▸ MATERIAL SUPPLIED:
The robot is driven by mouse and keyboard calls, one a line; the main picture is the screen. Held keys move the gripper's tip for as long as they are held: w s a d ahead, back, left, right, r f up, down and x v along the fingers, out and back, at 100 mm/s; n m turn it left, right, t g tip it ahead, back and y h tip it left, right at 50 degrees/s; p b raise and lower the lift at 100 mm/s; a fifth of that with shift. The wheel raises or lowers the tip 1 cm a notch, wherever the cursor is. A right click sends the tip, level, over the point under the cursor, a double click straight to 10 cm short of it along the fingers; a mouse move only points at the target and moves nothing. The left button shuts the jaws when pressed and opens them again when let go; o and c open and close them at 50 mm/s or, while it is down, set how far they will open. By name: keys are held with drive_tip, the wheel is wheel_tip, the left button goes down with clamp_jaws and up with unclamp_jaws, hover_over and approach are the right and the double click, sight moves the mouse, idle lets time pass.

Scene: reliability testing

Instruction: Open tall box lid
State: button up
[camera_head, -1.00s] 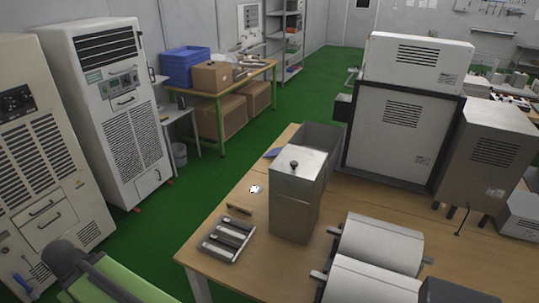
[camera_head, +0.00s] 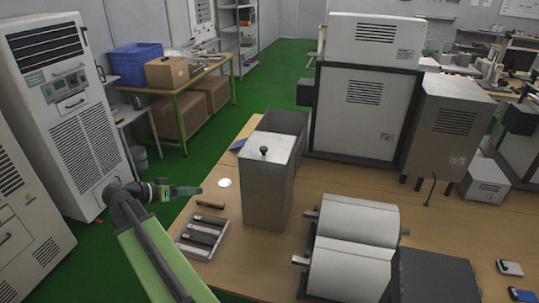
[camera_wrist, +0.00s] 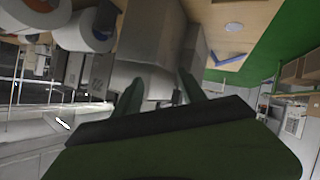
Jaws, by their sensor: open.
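The tall grey metal box (camera_head: 266,190) stands upright on the wooden table. The box (camera_wrist: 148,40) shows beyond the fingers in that view, where the table appears at the top. The knob cannot be made out there.
An open grey bin (camera_head: 293,122) stands right behind the box. A tray with dark bars (camera_head: 202,236), a small brown bar (camera_head: 211,205) and a white disc (camera_head: 225,183) lie left of it. White rollers (camera_head: 350,245) stand at the front right. Large machines (camera_head: 360,100) stand behind.

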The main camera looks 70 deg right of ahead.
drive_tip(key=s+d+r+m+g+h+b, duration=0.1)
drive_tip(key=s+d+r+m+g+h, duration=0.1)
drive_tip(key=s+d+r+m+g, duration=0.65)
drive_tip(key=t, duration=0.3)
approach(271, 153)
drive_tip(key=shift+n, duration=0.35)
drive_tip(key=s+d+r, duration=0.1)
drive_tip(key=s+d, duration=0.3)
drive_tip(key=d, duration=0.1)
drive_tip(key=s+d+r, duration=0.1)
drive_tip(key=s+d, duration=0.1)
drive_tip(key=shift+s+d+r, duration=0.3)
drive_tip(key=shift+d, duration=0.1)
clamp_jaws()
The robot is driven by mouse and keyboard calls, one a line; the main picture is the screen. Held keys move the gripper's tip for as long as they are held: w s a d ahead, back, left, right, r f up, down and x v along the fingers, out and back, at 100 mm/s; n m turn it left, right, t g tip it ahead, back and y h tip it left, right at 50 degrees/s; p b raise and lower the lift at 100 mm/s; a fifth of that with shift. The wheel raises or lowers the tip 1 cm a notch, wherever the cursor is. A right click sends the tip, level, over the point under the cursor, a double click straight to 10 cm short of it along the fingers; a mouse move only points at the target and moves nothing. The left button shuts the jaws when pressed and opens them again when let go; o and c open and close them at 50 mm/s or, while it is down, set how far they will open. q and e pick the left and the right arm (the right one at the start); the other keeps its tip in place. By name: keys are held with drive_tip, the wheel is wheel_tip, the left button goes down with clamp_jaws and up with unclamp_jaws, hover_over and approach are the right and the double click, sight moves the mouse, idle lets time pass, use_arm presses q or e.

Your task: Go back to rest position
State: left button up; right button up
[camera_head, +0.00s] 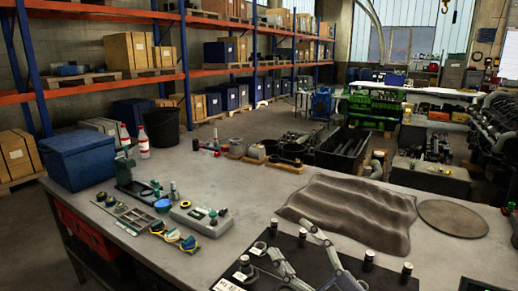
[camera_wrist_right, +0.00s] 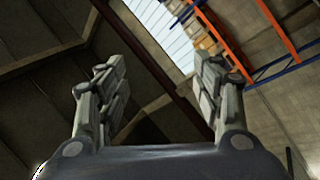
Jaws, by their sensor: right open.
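My right gripper (camera_head: 284,236) shows at the bottom centre of the head view, in front of a black plate on the workbench (camera_head: 245,190). In the right wrist view the gripper (camera_wrist_right: 158,68) has its two fingers wide apart with nothing between them. It points up toward the roof and windows, with the orange and blue shelving at the upper right. My left gripper is not in view.
The black plate (camera_head: 345,264) carries several dark upright posts. A crumpled brown cloth (camera_head: 350,208) and a round dark mat (camera_head: 452,218) lie right of centre. A blue box (camera_head: 76,160), bottles and small tools stand on the left. The bench middle is bare.

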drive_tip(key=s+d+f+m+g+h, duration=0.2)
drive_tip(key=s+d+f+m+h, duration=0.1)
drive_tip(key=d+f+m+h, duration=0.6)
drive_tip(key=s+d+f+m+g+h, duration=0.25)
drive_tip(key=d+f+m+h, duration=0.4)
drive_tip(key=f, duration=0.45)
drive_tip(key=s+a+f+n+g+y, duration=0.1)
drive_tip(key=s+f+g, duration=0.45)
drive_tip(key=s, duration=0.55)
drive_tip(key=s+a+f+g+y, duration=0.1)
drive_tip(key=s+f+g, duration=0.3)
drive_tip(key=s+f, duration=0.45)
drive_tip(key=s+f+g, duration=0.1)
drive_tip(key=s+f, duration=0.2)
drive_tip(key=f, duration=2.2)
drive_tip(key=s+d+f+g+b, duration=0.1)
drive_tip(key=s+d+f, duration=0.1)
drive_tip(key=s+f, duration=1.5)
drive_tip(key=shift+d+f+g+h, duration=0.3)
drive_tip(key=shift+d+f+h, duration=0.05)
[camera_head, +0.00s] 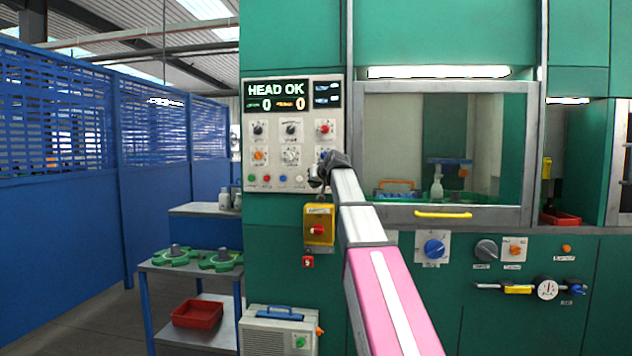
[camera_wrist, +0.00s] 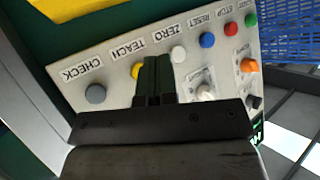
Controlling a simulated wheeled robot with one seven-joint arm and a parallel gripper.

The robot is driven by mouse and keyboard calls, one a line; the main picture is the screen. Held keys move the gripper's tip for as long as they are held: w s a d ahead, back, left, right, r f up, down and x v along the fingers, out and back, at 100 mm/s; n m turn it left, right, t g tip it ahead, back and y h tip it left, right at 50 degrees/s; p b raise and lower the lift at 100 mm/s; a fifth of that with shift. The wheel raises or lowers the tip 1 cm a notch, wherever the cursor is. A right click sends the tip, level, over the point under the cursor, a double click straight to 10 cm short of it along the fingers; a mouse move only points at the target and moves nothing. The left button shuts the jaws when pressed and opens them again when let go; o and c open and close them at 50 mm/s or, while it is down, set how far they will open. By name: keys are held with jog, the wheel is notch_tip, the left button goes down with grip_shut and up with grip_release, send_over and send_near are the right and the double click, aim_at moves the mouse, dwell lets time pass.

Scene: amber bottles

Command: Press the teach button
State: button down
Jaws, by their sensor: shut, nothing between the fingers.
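The teach button is the yellow button (camera_wrist: 136,70) beside the TEACH label (camera_wrist: 125,50) in the wrist view. My gripper (camera_wrist: 156,59) is shut and empty, with its fingertips over the panel between the yellow button and the white ZERO button (camera_wrist: 178,54). The fingers cover part of the yellow button's right side. I cannot tell whether they touch the panel. In the head view my gripper (camera_head: 317,178) is at the lower right of the light control panel (camera_head: 273,150), and it hides the teach button there.
The grey CHECK button (camera_wrist: 95,93) is left of the yellow one. The blue RESET (camera_wrist: 207,40), red STOP (camera_wrist: 231,28) and green START (camera_wrist: 251,20) buttons run to the right. Knobs, including a white one (camera_wrist: 205,92), sit nearby. A yellow box with a red button (camera_head: 318,230) is below the panel.

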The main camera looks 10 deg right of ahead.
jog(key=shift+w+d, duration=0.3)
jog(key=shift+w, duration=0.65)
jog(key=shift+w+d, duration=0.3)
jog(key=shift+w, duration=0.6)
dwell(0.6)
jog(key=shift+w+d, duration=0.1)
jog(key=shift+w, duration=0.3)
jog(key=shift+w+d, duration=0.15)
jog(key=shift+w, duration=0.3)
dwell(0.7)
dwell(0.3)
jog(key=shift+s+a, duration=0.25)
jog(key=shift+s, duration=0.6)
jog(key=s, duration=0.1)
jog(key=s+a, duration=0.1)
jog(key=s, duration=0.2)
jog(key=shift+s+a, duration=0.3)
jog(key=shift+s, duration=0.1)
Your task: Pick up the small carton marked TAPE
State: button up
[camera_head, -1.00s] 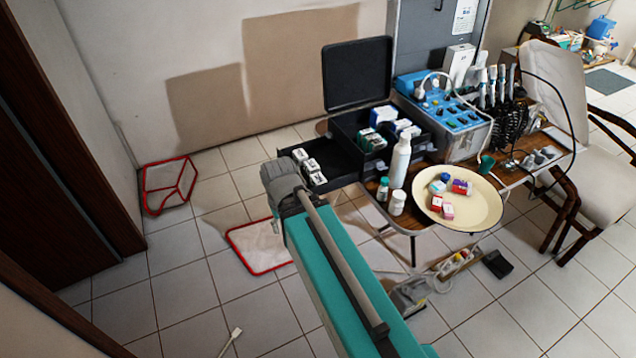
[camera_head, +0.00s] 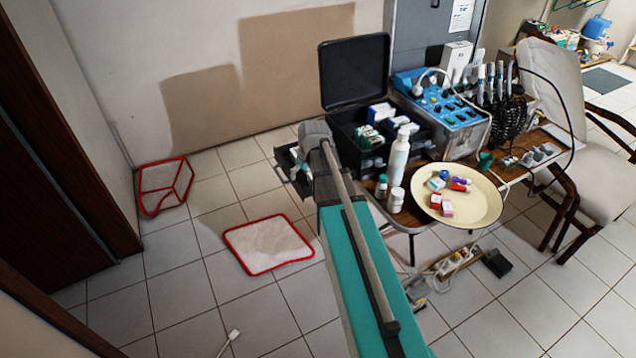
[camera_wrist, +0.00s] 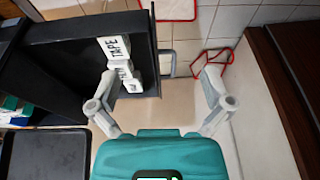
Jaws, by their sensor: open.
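The white carton marked TAPE (camera_wrist: 115,47) is in the wrist view, in a black drawer (camera_wrist: 62,57), against its right side. More white cartons (camera_wrist: 125,75) sit in line just below it, partly behind my left finger. My gripper (camera_wrist: 161,78) is open and empty. Its left finger overlaps the cartons in the picture, and its right finger is over the area outside the drawer. I cannot tell whether the left finger touches anything. In the head view my arm hides most of the drawer (camera_head: 290,165), and the TAPE marking cannot be made out.
The open black case (camera_head: 355,75) stands on the table beside a blue device (camera_head: 440,100). A white bottle (camera_head: 398,158) and a cream plate (camera_head: 483,205) with small boxes are right of my arm.

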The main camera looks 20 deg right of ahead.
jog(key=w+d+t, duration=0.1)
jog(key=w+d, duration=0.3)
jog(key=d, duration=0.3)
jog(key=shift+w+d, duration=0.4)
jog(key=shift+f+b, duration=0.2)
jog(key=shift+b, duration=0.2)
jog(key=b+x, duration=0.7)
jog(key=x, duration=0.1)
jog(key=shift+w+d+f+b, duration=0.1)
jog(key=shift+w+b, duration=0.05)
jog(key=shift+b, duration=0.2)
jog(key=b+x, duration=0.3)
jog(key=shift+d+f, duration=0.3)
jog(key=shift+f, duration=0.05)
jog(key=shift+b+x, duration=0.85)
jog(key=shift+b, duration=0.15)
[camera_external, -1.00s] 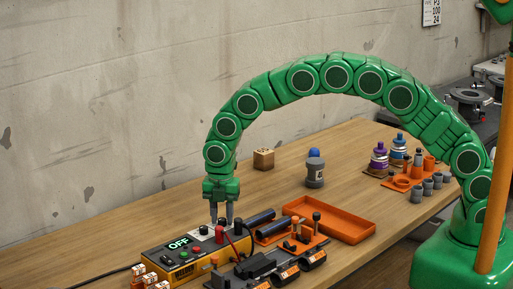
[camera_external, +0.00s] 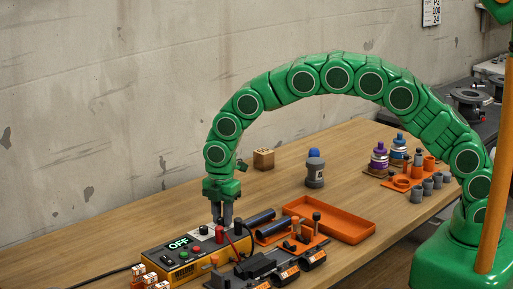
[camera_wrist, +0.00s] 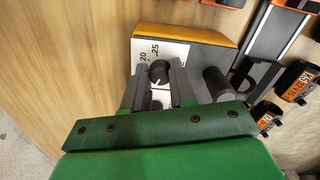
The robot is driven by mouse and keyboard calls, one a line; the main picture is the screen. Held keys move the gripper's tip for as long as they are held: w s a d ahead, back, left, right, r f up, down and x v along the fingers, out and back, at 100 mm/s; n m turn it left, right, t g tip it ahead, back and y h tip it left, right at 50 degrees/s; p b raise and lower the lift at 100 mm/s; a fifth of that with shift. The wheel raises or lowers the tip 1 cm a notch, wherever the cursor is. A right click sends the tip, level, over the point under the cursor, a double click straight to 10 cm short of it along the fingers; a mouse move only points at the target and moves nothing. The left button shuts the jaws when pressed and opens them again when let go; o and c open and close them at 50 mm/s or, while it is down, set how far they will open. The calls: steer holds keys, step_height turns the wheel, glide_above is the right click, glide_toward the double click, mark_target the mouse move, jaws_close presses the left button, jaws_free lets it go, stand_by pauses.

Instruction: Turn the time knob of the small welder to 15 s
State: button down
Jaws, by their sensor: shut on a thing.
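The small welder (camera_external: 180,268) is a yellow box with a dark front and a green "OFF" display (camera_external: 179,243); it stands on the bench at lower left. Its white dial plate (camera_wrist: 172,49) shows "20" and "25" in the wrist view. The round black time knob (camera_wrist: 158,72) sits on this plate between my fingertips. My gripper (camera_wrist: 161,75) points down over the welder's far end and is shut on the knob. The fingers also show in the external view (camera_external: 222,222), where they hide the knob. I cannot read which mark the knob points to.
A red terminal (camera_external: 219,234) and a black terminal (camera_external: 238,228) stand close beside the fingers. Dark tools and fittings lie in front, with an orange tray (camera_external: 345,229) to the right. A wooden block (camera_external: 263,159) and a grey bottle (camera_external: 315,170) stand behind.

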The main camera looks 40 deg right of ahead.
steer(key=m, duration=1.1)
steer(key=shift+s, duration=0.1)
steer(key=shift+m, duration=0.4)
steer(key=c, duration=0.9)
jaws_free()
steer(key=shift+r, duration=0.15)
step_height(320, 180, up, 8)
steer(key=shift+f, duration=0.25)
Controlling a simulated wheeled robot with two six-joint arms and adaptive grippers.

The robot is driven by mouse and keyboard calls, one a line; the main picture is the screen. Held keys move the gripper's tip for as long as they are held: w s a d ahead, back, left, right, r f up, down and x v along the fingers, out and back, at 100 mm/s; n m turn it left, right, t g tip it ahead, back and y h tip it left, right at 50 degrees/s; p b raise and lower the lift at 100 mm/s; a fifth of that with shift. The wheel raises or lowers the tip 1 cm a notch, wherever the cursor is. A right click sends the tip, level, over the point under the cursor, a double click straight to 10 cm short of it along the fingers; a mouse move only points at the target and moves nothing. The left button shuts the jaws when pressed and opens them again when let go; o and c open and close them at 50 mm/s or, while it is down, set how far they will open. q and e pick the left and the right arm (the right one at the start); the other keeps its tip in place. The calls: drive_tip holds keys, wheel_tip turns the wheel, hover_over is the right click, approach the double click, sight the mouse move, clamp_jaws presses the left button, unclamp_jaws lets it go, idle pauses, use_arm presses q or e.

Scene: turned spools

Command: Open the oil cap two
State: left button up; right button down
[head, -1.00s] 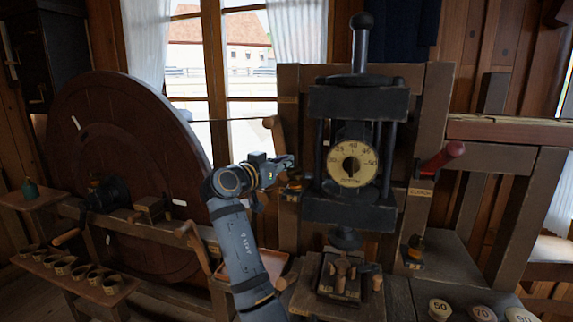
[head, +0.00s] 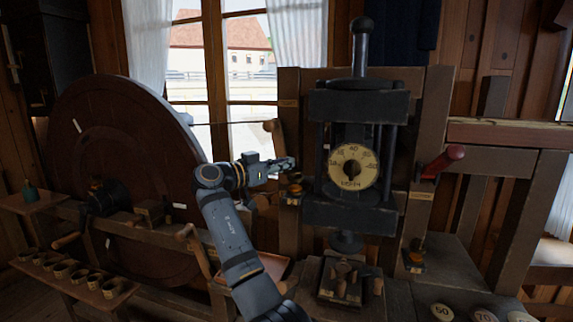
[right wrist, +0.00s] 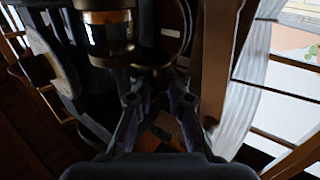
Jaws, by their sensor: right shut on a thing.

▸ TASK INSTRUCTIONS:
Read the entries and select each line where the word "simulated" is found.

▸ THE REPLY:
Controlling a simulated wheeled robot with one seven-joint arm and a parallel gripper.
Controlling a simulated wheeled robot with two six-joint arms and adaptive grippers.

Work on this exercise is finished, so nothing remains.